Recorded information ▸
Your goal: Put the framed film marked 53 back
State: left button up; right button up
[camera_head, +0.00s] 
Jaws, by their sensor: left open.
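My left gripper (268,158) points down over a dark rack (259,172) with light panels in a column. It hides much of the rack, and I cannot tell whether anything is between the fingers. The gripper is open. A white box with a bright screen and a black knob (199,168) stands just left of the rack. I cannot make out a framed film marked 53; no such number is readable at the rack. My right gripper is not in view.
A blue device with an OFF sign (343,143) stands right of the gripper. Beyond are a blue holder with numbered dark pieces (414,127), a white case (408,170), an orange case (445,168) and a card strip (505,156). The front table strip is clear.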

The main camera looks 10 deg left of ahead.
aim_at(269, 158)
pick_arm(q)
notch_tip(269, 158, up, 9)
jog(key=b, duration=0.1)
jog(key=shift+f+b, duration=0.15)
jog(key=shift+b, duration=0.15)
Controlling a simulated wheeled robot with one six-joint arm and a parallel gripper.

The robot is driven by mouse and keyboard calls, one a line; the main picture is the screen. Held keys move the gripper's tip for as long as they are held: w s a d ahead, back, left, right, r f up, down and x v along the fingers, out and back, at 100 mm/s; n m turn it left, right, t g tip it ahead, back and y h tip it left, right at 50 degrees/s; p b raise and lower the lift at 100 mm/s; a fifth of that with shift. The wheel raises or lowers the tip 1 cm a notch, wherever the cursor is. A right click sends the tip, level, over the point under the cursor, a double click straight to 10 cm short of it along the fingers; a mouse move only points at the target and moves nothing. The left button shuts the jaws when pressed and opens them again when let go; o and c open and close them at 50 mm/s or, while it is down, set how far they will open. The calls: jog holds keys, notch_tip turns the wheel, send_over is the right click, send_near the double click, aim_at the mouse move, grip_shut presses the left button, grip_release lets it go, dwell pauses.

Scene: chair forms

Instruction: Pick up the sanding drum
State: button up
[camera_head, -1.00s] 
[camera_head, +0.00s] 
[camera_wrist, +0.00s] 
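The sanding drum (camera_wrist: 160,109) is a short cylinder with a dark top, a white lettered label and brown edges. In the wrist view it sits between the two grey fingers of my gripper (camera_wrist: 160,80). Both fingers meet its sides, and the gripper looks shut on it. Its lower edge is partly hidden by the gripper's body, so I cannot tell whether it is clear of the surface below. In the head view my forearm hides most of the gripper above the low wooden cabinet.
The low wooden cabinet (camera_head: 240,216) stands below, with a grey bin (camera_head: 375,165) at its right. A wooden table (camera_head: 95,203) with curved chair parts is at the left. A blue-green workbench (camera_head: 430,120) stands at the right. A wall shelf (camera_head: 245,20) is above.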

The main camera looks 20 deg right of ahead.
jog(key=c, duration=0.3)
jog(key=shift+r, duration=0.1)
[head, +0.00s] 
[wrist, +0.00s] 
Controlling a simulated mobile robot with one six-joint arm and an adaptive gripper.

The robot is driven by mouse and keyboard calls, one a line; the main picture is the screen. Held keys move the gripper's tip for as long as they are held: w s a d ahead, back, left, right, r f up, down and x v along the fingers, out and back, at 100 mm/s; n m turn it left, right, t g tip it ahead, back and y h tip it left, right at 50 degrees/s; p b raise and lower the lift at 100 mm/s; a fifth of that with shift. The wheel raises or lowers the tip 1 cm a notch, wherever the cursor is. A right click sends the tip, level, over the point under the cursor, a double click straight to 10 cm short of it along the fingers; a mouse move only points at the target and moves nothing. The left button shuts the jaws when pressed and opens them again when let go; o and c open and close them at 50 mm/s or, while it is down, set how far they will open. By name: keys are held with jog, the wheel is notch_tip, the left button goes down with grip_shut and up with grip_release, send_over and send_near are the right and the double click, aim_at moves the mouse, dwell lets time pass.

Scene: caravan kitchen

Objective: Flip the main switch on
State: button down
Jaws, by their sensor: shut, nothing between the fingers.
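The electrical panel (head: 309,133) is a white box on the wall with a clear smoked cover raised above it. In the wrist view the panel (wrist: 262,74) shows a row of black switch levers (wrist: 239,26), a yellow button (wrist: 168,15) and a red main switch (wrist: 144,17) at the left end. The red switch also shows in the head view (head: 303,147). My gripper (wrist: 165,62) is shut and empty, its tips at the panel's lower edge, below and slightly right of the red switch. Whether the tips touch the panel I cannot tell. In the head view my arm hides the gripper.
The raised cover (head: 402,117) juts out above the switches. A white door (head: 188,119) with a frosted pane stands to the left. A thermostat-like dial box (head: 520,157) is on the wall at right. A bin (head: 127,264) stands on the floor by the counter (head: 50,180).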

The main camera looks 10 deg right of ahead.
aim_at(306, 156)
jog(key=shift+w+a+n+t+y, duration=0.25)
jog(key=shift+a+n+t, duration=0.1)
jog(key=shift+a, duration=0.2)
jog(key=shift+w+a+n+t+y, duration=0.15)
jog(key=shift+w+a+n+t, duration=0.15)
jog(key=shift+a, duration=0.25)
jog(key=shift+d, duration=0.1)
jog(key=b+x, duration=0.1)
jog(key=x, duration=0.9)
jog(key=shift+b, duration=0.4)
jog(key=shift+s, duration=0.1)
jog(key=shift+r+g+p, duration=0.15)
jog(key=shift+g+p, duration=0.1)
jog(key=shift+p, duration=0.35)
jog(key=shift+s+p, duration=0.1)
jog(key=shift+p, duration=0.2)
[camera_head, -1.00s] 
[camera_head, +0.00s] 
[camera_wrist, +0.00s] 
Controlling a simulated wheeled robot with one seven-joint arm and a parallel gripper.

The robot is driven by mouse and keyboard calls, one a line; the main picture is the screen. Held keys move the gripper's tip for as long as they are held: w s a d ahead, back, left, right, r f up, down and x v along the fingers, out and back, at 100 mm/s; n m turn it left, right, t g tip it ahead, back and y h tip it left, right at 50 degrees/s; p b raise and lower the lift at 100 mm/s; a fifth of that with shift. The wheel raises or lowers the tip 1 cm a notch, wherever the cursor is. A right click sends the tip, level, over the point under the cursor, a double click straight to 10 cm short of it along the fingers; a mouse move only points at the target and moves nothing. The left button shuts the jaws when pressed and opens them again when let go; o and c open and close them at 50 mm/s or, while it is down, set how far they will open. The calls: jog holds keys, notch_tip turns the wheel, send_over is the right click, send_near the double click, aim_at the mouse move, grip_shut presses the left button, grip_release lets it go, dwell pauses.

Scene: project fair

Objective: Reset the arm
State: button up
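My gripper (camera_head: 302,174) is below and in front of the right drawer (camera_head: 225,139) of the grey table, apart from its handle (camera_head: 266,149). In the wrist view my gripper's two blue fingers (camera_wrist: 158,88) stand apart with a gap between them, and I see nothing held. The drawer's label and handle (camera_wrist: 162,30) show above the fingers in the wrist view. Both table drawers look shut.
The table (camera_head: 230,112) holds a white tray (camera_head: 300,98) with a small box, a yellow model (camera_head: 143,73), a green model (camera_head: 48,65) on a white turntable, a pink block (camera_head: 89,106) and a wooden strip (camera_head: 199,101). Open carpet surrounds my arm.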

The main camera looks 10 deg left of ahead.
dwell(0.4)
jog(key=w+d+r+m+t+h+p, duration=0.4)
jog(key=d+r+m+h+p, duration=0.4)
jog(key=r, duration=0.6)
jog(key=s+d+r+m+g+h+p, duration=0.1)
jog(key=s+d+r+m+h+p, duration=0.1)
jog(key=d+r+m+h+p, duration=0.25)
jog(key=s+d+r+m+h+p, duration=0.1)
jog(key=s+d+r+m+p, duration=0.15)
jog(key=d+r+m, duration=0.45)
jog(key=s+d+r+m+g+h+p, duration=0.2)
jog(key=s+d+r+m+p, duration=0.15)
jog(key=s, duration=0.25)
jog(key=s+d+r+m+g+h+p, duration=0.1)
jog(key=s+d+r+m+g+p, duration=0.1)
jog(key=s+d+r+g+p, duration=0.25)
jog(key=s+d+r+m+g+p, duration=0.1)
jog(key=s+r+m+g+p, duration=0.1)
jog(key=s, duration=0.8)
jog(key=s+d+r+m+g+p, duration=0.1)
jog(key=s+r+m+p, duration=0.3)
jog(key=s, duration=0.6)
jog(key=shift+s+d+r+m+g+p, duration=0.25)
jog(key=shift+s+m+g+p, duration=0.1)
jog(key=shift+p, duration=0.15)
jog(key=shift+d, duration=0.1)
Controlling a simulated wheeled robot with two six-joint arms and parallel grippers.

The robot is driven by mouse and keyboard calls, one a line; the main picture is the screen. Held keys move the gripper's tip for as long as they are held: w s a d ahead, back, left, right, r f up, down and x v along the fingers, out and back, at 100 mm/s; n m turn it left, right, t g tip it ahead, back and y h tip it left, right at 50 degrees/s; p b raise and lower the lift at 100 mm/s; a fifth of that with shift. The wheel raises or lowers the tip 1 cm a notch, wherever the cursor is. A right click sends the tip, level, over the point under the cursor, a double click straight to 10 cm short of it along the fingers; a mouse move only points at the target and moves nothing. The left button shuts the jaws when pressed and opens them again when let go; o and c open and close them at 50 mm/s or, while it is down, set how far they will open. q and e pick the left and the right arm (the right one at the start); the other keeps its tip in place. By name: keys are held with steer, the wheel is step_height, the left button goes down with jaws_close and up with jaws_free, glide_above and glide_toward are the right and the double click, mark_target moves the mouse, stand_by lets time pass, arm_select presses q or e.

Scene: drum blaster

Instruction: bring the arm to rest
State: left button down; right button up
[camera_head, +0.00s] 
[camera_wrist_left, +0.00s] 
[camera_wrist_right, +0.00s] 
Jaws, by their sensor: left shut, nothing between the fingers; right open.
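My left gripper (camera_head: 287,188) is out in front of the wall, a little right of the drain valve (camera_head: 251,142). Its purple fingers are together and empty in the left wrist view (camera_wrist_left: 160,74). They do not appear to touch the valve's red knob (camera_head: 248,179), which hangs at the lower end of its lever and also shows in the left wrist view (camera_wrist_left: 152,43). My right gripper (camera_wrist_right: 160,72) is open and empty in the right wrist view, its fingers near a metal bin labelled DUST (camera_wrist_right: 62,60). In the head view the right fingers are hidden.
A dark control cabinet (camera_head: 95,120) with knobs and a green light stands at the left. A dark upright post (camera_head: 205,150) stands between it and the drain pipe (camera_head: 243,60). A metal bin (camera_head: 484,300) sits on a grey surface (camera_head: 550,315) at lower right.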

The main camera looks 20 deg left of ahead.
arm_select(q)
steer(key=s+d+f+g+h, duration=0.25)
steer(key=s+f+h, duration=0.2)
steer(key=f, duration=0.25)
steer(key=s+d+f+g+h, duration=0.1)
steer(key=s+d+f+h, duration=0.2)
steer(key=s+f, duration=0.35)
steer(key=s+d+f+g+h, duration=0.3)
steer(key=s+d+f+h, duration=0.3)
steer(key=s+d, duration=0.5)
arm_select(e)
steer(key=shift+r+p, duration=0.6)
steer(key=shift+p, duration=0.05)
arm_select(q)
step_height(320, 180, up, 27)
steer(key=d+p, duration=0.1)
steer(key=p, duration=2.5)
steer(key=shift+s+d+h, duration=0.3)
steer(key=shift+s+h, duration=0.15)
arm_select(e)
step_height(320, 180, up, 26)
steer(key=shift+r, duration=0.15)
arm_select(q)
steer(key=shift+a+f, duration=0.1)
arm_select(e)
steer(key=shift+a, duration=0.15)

Challenge ▸ Extract, exactly as they appear, the lines from the one containing "Jaws, by their sensor: left shut, nothing" through the final line.

Task result ▸
Jaws, by their sensor: left shut, nothing between the fingers; right open.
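My left gripper (camera_head: 287,188) is out in front of the wall, a little right of the drain valve (camera_head: 251,142). Its purple fingers are together and empty in the left wrist view (camera_wrist_left: 160,74). They do not appear to touch the valve's red knob (camera_head: 248,179), which hangs at the lower end of its lever and also shows in the left wrist view (camera_wrist_left: 152,43). My right gripper (camera_wrist_right: 160,72) is open and empty in the right wrist view, its fingers near a metal bin labelled DUST (camera_wrist_right: 62,60). In the head view the right fingers are hidden.
A dark control cabinet (camera_head: 95,120) with knobs and a green light stands at the left. A dark upright post (camera_head: 205,150) stands between it and the drain pipe (camera_head: 243,60). A metal bin (camera_head: 484,300) sits on a grey surface (camera_head: 550,315) at lower right.

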The main camera looks 20 deg left of ahead.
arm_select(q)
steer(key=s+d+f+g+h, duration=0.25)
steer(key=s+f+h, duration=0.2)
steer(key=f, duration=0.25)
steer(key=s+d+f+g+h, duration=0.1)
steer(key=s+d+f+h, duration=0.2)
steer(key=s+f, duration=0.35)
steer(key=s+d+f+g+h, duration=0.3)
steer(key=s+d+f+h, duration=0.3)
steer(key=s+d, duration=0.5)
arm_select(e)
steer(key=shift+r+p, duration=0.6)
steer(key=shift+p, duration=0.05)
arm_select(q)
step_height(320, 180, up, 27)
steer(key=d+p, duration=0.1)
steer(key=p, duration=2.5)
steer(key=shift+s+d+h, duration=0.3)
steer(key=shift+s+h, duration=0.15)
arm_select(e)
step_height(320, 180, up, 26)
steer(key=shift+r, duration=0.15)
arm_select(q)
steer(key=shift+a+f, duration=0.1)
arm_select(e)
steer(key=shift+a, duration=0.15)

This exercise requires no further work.